Due to rapid price declines for commercial and utility-scale inverters and intense cost pressure in mature markets, global market revenue for solar photovoltaic (PV) inverters is expected to drop by 9% in 2013. Although worldwide solar inverter unit shipments will rise by 7%, IHS reports that revenue is set to decline to $6.4 billion, down from $7.1 billion in the previous year.
The price of inverters, devices that convert direct current (DC) electricity from solar panels into alternating current (AC), is also set to decrease to $0.18 per watt in 2013, down from $0.22 in 2012. Total PV system prices continue to decrease as well, as all parts of the supply chain are under increasing pressure to reduce prices.
Over the past few years, solar module makers have dealt with much more price pressure— but module prices have now reached an inflection point and are on the rise. Now, inverter makers most absorb some of the price pressure that module suppliers can no longer sustain. Further pressure within the market comes from overcrowding and a subsequent need to decrease prices in order to win business as well as a reduction in government subsidies.
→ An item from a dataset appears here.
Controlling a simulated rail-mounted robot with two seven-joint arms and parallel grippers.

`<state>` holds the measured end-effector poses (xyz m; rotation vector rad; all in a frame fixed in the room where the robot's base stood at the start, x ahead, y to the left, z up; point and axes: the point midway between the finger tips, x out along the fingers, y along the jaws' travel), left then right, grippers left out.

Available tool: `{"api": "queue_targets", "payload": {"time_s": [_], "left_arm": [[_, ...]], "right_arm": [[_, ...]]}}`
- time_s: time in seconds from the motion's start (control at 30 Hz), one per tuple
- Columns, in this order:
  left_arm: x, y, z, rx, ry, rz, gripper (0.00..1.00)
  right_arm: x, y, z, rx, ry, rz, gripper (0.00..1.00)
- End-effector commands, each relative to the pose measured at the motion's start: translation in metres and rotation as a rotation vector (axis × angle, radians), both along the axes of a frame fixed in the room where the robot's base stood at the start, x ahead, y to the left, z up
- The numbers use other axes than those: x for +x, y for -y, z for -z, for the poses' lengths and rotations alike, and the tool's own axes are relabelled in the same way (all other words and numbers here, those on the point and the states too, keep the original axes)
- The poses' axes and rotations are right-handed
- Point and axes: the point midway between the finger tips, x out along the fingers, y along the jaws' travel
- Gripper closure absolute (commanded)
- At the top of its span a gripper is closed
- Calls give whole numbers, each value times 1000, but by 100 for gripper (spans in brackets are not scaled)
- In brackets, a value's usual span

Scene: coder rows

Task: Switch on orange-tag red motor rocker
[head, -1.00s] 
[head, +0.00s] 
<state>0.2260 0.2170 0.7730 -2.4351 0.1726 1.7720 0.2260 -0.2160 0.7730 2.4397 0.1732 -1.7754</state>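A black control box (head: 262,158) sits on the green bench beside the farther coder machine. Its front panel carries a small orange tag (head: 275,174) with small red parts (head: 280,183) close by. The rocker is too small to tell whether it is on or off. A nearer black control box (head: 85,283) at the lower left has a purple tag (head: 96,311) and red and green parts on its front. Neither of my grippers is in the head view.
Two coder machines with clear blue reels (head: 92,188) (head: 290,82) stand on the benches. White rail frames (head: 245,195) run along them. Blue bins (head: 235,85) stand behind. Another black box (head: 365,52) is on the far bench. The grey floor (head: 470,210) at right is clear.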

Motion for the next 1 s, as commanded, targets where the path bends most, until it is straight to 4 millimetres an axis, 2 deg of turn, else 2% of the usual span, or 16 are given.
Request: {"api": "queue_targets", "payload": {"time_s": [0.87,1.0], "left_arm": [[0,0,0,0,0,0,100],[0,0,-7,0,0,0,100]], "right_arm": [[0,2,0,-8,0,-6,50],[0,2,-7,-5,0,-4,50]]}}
In large solar markets, such as Germany and Italy, where subsidies have been greatly reduced or removed entirely, a decline in demand has been a major catalyst for the inverter price pressure. Combined inverter shipments in both the Italian and German markets will fall by more than half this year, dropping to 5.7 gigawatts (GW) in 2013 from 1.5 GW in 2012. Suppliers that relied heavily on both markets are now being forced into an even more competitive environment, forcing them to decrease prices as they enter emerging markets such as South Africa and Thailand.
The price of low-power three-phase inverters (up to 35 kilowatts in size) has already decreased rapidly in the first half of 2013, due to supplier competition, the release of new inverter products, and the shrinking size of markets, specifically in Europe. IHS, however, predicts that shipments of 20- to 35-killowatt inverters in the U.S. will reach more than 200 megawatts (MW) in 2013, thanks to new products from SMA and Power-One, the two largest certified suppliers.
Utility-scale installations are expected to rise to one-third of global demand in 2013, compared to 29% in 2012, but the global prices for the large central inverters that serve the market are forecast to decrease by 16%, or $0.12 per watt. The largest markets, including China, India, and Thailand, command even lower prices— $0.06 per watt. Even though these markets represent significant growth opportunities, for suppliers without a local presence, the extremely competitive prices don’t make the risk worth it. Another factor for the price decrease in large central inverters is the increasing number of projects awarded through bids and tenders, which place a stronger emphasis on the up front price, as opposed to fixed feed-in-tariffs.